While most movie studios want their blockbuster releases to be made available for the widest possible audience, ultimately meaning that they'll gun for a PG-13 rating, it turns out that the majority of movies over the last 50 years have been R-rated. This comes from a newly revealed study conducted by the Motion Picture Association of America, which is celebrating its 50th anniversary. The breakdown of their study is pretty interesting.

According to their findings, the MPAA has rated just shy of 30,000 movies since it kicked of in 1968. 17,202 of them have been rated R. Next up in a distant second place was PG at 5,578, followed by PG-13 with 4,913 and bringing up the rear was G, with just 1,574 movies earning that rating over the years. Just 524 movies earned the distinction of garnering an X/NC-17 rating, making that extremely rare.

That means more than 58 percent of all movies rated by the MPAA are stamped with an R, which is fascinating for a few reasons. Looking at the all time highest-grossing movies chart, one has to go all the way down to number 83 with Deadpool, which earned $783 million worldwide in 2016, to find an R-rated movie. The rest are PG or PG-13. The only other R-rated movie in the top 100 is Deadpool 2. So until very recently, R-rated movies weren't necessarily seen as a way to capture the widest audience. Yet, we see R-rated movies at a rate of roughly 3.5 to 1, when compared to PG-13 movies.

The MPAA's Classification and Rating Administration was formed in 1968 and provided studios an alternative to government censorship. The organization was primarily created so that parents could be informed about the content contained in these movies, ultimately helping them to decide what was acceptable to show their children. Classification and Rating Administration and MPAA CEO Charles Rivkin had this to say in a statement.

"Given the extraordinary changes in our culture, entertainment, and society over the last 50 years, this anniversary feels particularly hard-earned and special. We could point to many factors behind the ratings' success, but the clearest one of all comes directly from our founding mission: to maintain the trust and confidence of American parents."

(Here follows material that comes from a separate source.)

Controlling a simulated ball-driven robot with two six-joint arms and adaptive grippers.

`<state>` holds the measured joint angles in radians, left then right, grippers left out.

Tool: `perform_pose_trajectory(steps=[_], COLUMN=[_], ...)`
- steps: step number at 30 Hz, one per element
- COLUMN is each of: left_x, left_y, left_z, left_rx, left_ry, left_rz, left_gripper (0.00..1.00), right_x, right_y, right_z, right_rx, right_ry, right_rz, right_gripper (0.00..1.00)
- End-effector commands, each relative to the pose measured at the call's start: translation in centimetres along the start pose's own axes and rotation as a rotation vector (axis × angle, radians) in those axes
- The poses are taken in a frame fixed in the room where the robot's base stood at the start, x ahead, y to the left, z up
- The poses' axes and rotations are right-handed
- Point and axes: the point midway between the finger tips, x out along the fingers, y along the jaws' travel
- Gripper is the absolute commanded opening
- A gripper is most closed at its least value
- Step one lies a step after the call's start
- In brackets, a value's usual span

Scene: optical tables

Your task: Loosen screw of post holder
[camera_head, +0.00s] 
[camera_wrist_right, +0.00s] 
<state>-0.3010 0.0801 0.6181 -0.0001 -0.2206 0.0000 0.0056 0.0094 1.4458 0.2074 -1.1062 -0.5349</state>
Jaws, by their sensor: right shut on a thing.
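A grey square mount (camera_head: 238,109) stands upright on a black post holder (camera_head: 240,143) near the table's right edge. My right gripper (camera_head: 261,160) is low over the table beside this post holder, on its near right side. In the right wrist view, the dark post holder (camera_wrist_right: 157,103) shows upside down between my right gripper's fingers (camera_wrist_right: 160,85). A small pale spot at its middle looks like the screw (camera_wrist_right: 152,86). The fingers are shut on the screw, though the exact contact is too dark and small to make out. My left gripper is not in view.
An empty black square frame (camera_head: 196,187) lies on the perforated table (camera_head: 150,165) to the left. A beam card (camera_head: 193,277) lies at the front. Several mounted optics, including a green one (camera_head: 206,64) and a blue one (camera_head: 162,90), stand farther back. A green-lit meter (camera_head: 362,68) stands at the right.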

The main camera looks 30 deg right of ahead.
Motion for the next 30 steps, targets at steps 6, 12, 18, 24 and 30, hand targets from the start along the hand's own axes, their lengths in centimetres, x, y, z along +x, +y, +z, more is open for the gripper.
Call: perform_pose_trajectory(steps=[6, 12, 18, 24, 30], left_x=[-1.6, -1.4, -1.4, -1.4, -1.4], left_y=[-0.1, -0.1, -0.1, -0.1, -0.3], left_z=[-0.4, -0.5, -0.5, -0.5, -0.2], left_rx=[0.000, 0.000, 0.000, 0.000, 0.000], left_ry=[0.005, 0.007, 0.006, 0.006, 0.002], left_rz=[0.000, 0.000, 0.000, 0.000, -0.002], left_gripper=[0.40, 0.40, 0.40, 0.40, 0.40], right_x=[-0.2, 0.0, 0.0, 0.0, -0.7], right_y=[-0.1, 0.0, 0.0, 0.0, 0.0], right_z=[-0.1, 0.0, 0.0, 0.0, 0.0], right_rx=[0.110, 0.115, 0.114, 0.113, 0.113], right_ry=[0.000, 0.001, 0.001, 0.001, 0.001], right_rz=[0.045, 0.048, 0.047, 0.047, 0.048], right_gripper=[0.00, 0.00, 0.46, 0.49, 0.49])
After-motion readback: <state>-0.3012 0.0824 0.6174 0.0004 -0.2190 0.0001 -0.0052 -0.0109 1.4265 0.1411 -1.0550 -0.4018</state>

Another interesting note from the report; 1.4 percent of these movies have had their ratings appealed (428), and just 0.6 percent have had their rating overturned (165). The organization has rated an average of 587 movies per year, hitting its peak in 2003 with 940 movies. It will be interesting to see how this trend evolves as the years roll on with the advent of streaming and the success of movies like Deadpool and Logan. We'll likely see more R-rated movies do big business and there is more content being generated now than ever before. This news comes to us from MPAA.org.